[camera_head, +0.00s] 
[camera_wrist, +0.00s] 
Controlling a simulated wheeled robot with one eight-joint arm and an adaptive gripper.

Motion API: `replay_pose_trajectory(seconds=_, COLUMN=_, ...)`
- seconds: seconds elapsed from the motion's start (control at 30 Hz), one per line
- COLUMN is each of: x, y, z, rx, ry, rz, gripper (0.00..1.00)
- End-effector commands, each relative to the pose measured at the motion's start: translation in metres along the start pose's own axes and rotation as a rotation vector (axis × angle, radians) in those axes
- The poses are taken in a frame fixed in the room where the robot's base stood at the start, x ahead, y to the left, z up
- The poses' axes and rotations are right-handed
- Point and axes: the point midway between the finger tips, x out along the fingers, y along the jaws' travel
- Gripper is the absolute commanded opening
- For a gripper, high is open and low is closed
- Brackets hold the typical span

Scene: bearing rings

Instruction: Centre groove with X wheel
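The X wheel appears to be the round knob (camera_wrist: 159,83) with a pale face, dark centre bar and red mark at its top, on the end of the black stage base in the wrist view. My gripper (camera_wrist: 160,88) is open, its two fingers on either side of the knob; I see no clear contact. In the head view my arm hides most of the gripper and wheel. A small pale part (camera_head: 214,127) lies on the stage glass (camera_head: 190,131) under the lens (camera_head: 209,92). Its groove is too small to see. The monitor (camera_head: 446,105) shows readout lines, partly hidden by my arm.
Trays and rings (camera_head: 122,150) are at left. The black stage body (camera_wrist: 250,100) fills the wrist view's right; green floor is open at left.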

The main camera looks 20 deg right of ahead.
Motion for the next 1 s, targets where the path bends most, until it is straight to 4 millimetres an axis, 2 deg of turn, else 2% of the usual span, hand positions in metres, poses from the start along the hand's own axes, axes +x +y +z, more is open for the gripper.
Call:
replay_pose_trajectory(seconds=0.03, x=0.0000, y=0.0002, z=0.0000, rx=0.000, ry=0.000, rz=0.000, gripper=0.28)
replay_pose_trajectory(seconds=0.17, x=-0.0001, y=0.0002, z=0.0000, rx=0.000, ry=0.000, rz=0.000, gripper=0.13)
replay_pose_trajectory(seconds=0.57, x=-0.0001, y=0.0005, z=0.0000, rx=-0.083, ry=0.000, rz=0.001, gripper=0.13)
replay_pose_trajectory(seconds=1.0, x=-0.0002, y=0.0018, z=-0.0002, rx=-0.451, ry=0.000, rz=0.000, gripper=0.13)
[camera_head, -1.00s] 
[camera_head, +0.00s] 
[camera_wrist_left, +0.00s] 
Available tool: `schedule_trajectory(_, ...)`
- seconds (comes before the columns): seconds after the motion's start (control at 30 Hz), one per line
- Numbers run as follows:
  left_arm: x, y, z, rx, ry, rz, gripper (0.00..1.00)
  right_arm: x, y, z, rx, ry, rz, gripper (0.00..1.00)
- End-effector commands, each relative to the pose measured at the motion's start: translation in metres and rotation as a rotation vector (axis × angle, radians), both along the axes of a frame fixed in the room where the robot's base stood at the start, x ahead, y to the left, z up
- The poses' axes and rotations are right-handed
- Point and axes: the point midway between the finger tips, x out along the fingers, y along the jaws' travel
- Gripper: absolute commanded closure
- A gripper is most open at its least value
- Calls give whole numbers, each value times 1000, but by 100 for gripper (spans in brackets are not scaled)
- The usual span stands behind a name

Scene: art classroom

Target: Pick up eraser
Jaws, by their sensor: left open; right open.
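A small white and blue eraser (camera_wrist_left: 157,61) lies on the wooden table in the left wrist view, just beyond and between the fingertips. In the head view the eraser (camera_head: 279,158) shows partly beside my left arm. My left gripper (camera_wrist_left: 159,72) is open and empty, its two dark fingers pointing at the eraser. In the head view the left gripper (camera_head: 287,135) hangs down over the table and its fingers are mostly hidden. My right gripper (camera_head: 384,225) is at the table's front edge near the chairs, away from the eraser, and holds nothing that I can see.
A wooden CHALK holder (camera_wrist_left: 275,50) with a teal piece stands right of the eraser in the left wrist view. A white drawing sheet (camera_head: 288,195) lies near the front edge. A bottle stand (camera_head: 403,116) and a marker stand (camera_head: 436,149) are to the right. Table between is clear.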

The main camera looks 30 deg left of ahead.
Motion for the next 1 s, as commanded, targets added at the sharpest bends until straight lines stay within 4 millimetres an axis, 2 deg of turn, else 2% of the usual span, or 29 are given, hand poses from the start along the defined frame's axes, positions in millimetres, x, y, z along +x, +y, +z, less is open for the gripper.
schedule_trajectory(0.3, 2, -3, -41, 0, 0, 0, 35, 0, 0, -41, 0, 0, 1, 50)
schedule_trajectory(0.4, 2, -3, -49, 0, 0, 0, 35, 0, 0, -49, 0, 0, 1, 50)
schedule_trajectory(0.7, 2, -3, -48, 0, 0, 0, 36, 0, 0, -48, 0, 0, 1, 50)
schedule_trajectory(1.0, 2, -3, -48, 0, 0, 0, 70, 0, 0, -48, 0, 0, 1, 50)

- - -

▶ _Exercise task_:
Retype all the records, matching them exactly.

▶ _The completed task_:
[camera_head, +0.00s] 
[camera_wrist, +0.00s] 
Controlling a simulated wheeled robot with one eight-joint arm and an adaptive gripper.

Motion API: `replay_pose_trajectory(seconds=_, COLUMN=_, ...)`
- seconds: seconds elapsed from the motion's start (control at 30 Hz), one per line
- COLUMN is each of: x, y, z, rx, ry, rz, gripper (0.00..1.00)
- End-effector commands, each relative to the pose measured at the motion's start: translation in metres along the start pose's own axes and rotation as a rotation vector (axis × angle, radians) in those axes
- The poses are taken in a frame fixed in the room where the robot's base stood at the start, x ahead, y to the left, z up
- The poses' axes and rotations are right-handed
- Point and axes: the point midway between the finger tips, x out along the fingers, y along the jaws' travel
- Gripper is the absolute commanded opening
- For a gripper, high is open and low is closed
- Brackets hold the typical span

Scene: bearing rings

Instruction: Centre groove with X wheel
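The X wheel appears to be the round knob (camera_wrist: 159,83) with a pale face, dark centre bar and red mark at its top, on the end of the black stage base in the wrist view. My gripper (camera_wrist: 160,88) is open, its two fingers on either side of the knob; I see no clear contact. In the head view my arm hides most of the gripper and wheel. A small pale part (camera_head: 214,127) lies on the stage glass (camera_head: 190,131) under the lens (camera_head: 209,92). Its groove is too small to see. The monitor (camera_head: 446,105) shows readout lines, partly hidden by my arm.
Trays and rings (camera_head: 122,150) are at left. The black stage body (camera_wrist: 250,100) fills the wrist view's right; green floor is open at left.

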The main camera looks 20 deg right of ahead.
Motion for the next 1 s, targets where the path bends most, until it is straight to 4 millimetres an axis, 2 deg of turn, else 2% of the usual span, hand positions in metres, poses from the start along the hand's own axes, axes +x +y +z, more is open for the gripper.
Call:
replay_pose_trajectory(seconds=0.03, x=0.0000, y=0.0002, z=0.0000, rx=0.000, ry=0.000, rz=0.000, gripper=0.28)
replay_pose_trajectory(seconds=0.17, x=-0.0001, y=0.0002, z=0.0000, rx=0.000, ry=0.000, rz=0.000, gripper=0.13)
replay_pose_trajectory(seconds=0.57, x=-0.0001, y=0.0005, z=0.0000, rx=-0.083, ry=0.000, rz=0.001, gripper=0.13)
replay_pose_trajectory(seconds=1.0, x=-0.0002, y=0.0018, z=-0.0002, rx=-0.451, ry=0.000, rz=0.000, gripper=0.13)
[camera_head, -1.00s] 
[camera_head, +0.00s] 
[camera_wrist_left, +0.00s] 
Available tool: `schedule_trajectory(_, ...)`
- seconds (comes before the columns): seconds after the motion's start (control at 30 Hz), one per line
- Numbers run as follows:
  left_arm: x, y, z, rx, ry, rz, gripper (0.00..1.00)
  right_arm: x, y, z, rx, ry, rz, gripper (0.00..1.00)
- End-effector commands, each relative to the pose measured at the motion's start: translation in metres and rotation as a rotation vector (axis × angle, radians), both along the axes of a frame fixed in the room where the robot's base stood at the start, x ahead, y to the left, z up
- The poses' axes and rotations are right-handed
- Point and axes: the point midway between the finger tips, x out along the fingers, y along the jaws' travel
- Gripper: absolute commanded closure
- A gripper is most open at its least value
- Calls give whole numbers, each value times 1000, but by 100 for gripper (spans in brackets are not scaled)
- The usual span stands behind a name

Scene: art classroom

Target: Pick up eraser
Jaws, by their sensor: left open; right open.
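A small white and blue eraser (camera_wrist_left: 157,61) lies on the wooden table in the left wrist view, just beyond and between the fingertips. In the head view the eraser (camera_head: 279,158) shows partly beside my left arm. My left gripper (camera_wrist_left: 159,72) is open and empty, its two dark fingers pointing at the eraser. In the head view the left gripper (camera_head: 287,135) hangs down over the table and its fingers are mostly hidden. My right gripper (camera_head: 384,225) is at the table's front edge near the chairs, away from the eraser, and holds nothing that I can see.
A wooden CHALK holder (camera_wrist_left: 275,50) with a teal piece stands right of the eraser in the left wrist view. A white drawing sheet (camera_head: 288,195) lies near the front edge. A bottle stand (camera_head: 403,116) and a marker stand (camera_head: 436,149) are to the right. Table between is clear.

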The main camera looks 30 deg left of ahead.
Motion for the next 1 s, as commanded, targets added at the sharpest bends until straight lines stay within 4 millimetres an axis, 2 deg of turn, else 2% of the usual span, or 29 are given, hand poses from the start along the defined frame's axes, positions in millimetres, x, y, z along +x, +y, +z, less is open for the gripper.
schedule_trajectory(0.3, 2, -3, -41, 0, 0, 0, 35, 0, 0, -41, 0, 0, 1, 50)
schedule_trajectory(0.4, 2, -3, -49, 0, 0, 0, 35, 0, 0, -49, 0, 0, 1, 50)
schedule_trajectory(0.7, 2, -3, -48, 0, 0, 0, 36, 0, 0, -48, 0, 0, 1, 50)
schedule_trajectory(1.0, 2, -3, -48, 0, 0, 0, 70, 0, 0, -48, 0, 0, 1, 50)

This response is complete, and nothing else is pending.